Recorded data

▬▬▬▬▬▬

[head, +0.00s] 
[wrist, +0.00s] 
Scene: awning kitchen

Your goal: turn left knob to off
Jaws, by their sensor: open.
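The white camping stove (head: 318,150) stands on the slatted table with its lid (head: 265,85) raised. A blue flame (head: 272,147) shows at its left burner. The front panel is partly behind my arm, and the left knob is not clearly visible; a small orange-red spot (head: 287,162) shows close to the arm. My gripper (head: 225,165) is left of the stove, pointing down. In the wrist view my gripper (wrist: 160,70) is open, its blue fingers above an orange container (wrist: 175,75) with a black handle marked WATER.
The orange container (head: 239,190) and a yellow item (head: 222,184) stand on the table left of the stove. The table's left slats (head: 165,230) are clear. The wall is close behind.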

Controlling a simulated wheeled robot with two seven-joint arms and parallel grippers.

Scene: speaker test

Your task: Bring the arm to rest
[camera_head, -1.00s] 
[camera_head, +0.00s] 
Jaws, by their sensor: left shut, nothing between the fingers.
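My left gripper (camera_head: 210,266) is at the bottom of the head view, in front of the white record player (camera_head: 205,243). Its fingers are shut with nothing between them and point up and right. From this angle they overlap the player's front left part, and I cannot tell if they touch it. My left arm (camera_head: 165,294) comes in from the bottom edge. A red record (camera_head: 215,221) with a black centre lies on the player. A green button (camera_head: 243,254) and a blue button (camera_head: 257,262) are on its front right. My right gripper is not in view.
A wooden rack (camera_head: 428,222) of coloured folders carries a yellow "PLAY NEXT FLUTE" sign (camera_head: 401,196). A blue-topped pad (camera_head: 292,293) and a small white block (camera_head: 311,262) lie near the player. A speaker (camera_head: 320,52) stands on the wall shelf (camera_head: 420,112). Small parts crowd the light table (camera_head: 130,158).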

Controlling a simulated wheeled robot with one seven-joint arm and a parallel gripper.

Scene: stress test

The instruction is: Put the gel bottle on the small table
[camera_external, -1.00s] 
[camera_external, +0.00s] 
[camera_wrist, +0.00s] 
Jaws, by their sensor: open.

▬▬▬▬▬▬

▸ **STATED PROBLEM**:
Repeat each record exactly, leaving nothing out.

▸ **SOLUTION FOR THIS EXERCISE**:
[head, +0.00s] 
[wrist, +0.00s] 
Scene: awning kitchen

Your goal: turn left knob to off
Jaws, by their sensor: open.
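The white camping stove (head: 318,150) stands on the slatted table with its lid (head: 265,85) raised. A blue flame (head: 272,147) shows at its left burner. The front panel is partly behind my arm, and the left knob is not clearly visible; a small orange-red spot (head: 287,162) shows close to the arm. My gripper (head: 225,165) is left of the stove, pointing down. In the wrist view my gripper (wrist: 160,70) is open, its blue fingers above an orange container (wrist: 175,75) with a black handle marked WATER.
The orange container (head: 239,190) and a yellow item (head: 222,184) stand on the table left of the stove. The table's left slats (head: 165,230) are clear. The wall is close behind.

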Controlling a simulated wheeled robot with two seven-joint arms and parallel grippers.

Scene: speaker test

Your task: Bring the arm to rest
[camera_head, -1.00s] 
[camera_head, +0.00s] 
Jaws, by their sensor: left shut, nothing between the fingers.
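My left gripper (camera_head: 210,266) is at the bottom of the head view, in front of the white record player (camera_head: 205,243). Its fingers are shut with nothing between them and point up and right. From this angle they overlap the player's front left part, and I cannot tell if they touch it. My left arm (camera_head: 165,294) comes in from the bottom edge. A red record (camera_head: 215,221) with a black centre lies on the player. A green button (camera_head: 243,254) and a blue button (camera_head: 257,262) are on its front right. My right gripper is not in view.
A wooden rack (camera_head: 428,222) of coloured folders carries a yellow "PLAY NEXT FLUTE" sign (camera_head: 401,196). A blue-topped pad (camera_head: 292,293) and a small white block (camera_head: 311,262) lie near the player. A speaker (camera_head: 320,52) stands on the wall shelf (camera_head: 420,112). Small parts crowd the light table (camera_head: 130,158).

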Controlling a simulated wheeled robot with one seven-joint arm and a parallel gripper.

Scene: stress test

The instruction is: Put the gel bottle on the small table
[camera_external, -1.00s] 
[camera_external, +0.00s] 
[camera_wrist, +0.00s] 
Jaws, by their sensor: open.

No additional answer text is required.